Why Global Funds Are Outperforming New York
The top-performing pension funds around the world share several traits that explain why they do better:
They use advanced technology, including artificial intelligence, to analyze markets and manage risk in real time. Singapore’s GIC, for example, uses these tools to guide long-term strategy and avoid large drawdowns.
They embrace global diversification, investing not just in U.S. stocks and bonds, but also in infrastructure, private credit, real assets, and high-growth international markets. Canadian and Australian funds are particularly active in these areas.
They employ strong internal investment teams and do not outsource as much as New York does. By managing more assets in-house, Canadian funds have saved billions in fees while still delivering excellent returns.
They rely heavily on co-investments with private equity and private credit managers, which dramatically reduces fees and improves transparency.
New York has the scale, brand, and capital to operate at this level. It simply has not reorganized its investment operations to do so.
What New York Can Easily Implement to Improve Performance
There are several practical steps New York can take right away.
First, the state can adopt AI-driven investment tools to support asset allocation, risk management, and scenario analysis. These tools are already used by leading global funds and large financial institutions. They are not experimental; they are standard practice at the highest level.
Second, the state can shift more investment management in-house and reduce its dependence on expensive external managers. Right now, the fund is paying roughly $1.04 billion in investment management and incentive fees plus additional investment-related expenses that bring total investment costs to about $1.10 billion per year. If even a portion of those externally managed mandates are brought in-house or restructured through co-investment vehicles, New York can save hundreds of millions of dollars per year. Every dollar saved in fees is effectively a dollar added to returns for retirees.

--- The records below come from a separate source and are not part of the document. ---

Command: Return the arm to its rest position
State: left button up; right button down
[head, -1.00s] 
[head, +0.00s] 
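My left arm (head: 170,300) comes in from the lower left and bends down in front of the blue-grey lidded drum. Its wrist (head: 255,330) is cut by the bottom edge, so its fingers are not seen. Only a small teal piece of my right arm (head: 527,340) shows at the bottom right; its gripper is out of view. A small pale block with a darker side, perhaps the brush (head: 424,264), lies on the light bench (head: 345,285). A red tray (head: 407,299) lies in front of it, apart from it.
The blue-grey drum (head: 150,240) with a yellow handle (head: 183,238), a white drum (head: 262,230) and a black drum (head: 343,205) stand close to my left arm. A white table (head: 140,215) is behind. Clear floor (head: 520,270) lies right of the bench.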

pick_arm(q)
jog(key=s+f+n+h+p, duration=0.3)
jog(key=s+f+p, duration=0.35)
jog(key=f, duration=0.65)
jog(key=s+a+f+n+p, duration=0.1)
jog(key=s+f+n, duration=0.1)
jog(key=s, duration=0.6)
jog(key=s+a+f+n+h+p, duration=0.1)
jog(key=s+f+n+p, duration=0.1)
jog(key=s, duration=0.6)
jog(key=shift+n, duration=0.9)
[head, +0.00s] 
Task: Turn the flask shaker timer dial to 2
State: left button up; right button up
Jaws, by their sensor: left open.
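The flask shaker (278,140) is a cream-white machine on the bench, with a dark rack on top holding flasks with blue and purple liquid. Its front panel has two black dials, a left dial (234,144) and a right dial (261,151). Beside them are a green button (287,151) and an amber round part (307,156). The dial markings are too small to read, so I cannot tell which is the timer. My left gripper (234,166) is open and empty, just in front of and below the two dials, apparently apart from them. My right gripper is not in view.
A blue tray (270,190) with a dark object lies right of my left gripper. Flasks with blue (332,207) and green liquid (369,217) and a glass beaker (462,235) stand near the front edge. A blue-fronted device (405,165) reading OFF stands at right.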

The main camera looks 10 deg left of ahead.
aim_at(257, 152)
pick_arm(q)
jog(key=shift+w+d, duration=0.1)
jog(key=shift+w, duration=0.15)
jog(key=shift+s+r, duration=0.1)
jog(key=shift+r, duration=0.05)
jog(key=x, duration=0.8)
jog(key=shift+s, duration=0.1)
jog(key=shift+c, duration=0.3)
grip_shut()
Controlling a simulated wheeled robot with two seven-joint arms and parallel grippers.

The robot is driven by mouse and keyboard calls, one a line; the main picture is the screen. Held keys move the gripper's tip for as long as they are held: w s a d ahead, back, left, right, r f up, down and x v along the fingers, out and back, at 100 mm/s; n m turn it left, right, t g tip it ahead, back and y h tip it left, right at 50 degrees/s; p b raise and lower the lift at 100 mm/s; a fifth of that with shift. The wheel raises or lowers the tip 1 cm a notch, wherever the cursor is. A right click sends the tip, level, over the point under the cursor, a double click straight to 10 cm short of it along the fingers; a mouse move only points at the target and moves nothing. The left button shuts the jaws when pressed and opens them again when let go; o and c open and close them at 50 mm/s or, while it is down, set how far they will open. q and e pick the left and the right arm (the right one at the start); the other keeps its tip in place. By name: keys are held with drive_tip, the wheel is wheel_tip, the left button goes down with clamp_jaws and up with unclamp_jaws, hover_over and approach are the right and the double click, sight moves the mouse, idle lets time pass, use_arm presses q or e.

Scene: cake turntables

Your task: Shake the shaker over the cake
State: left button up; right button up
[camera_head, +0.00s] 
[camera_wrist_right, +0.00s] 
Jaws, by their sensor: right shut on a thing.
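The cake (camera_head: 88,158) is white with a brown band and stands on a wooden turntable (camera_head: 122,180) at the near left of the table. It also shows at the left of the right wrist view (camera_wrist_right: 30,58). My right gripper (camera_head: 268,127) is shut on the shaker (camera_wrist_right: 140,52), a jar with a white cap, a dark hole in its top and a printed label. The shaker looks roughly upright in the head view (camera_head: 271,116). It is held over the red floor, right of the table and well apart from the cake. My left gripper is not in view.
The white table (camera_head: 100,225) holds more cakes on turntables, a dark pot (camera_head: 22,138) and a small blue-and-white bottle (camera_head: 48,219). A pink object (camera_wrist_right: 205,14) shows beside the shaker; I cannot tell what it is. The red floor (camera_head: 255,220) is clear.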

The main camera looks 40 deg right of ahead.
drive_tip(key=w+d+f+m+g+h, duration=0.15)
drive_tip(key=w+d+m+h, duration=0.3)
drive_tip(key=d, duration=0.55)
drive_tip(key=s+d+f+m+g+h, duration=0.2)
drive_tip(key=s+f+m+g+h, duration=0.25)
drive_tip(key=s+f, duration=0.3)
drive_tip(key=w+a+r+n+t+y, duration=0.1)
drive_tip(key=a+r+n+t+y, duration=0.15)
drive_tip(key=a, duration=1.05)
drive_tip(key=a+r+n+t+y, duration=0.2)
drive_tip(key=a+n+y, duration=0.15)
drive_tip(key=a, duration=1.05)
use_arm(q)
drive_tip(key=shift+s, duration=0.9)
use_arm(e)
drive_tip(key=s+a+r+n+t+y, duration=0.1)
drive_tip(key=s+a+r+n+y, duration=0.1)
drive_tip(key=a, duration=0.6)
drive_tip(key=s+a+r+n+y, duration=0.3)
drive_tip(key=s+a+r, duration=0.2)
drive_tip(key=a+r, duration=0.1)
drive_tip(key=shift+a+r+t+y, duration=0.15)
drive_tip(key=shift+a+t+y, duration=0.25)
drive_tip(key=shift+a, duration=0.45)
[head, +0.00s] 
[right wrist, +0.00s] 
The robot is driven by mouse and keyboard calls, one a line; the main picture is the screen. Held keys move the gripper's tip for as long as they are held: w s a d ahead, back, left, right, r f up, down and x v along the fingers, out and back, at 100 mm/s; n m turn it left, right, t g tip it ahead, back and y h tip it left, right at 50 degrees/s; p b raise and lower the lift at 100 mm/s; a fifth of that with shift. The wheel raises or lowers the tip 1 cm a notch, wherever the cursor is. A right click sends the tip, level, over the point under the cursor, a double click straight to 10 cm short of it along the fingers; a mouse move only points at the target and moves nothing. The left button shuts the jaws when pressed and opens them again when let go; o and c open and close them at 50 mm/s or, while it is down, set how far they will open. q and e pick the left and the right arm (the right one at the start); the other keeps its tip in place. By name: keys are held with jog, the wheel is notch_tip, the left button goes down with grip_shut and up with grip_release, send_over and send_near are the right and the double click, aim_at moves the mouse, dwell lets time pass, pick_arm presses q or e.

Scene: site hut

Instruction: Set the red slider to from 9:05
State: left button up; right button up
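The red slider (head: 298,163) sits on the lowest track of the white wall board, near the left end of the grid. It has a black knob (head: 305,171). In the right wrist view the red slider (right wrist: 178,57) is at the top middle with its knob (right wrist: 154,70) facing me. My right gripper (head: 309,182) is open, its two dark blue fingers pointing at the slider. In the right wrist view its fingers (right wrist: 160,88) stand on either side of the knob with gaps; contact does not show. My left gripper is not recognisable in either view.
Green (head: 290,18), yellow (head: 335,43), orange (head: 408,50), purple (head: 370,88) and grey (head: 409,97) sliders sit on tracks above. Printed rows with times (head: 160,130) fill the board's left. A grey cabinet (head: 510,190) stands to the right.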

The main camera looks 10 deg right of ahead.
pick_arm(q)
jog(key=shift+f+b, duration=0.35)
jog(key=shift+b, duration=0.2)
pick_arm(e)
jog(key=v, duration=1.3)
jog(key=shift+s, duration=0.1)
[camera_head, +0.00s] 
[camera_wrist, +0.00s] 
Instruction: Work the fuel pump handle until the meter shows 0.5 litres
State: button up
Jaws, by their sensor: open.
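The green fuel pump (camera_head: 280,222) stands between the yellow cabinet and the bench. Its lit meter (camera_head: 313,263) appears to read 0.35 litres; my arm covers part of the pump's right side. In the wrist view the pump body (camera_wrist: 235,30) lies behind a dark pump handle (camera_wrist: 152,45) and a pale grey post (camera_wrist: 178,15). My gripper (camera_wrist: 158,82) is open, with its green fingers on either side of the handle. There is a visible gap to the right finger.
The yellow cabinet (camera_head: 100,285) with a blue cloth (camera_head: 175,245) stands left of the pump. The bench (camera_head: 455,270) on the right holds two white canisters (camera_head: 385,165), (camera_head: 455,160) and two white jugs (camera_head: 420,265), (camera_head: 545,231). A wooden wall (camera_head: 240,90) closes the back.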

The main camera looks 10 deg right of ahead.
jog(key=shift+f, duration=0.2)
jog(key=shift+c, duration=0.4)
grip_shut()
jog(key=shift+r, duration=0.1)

Third, the state can expand co-investments and renegotiate fee structures. By insisting on co-investment rights and fee breaks on large commitments, the fund can reduce layers of “2 and 20” style fees and retain more upside for beneficiaries.
Fourth, the state can improve global diversification. Many of the fastest-growing markets and sectors are outside the traditional U.S. large-cap universe. A more globally diversified portfolio lowers risk and boosts long-term returns.
None of these reforms require new legislation. All of them can be initiated in the first year of a modern Comptroller’s administration.
Why This Matters for Every New Yorker
Improving pension fund performance is not just a technical issue; it is a kitchen-table issue.
When the pension fund earns more, taxpayers ultimately pay less into the system. That means less pressure on school budgets, infrastructure spending, public safety, and property taxes.
Stronger returns mean more secure retirements for the teachers, police officers, firefighters, nurses, and public workers who depend on these benefits after a lifetime of service.
Better performance and lower fees also strengthen New York’s overall fiscal position, supporting a stronger credit rating and reducing long-term liabilities.
New York is not underperforming because of a lack of talent or capacity. It is underperforming because the state has not adopted the modern, proven practices that top global funds are already using, and because it spends over a billion dollars a year on outside managers instead of building a world-class internal investment operation of its own.
A Better Path Forward
As Comptroller, I will restructure how the fund is run. I will push to deploy AI-driven investment tools, build a stronger in-house investment team, reduce overreliance on costly external managers, expand co-investments, and diversify more intelligently across global markets. I will insist that every fee paid and every mandate awarded be justified in terms of long-term net returns for retirees and taxpayers.
New York does not need higher taxes to fix its finances. It needs better management of the nearly $300 billion already under its control.
If other funds around the world can consistently earn higher returns at lower cost using tools and structures that already exist, there is no reason New York cannot do the same. Our retirees deserve it, our taxpayers deserve it, and our state’s future depends on it.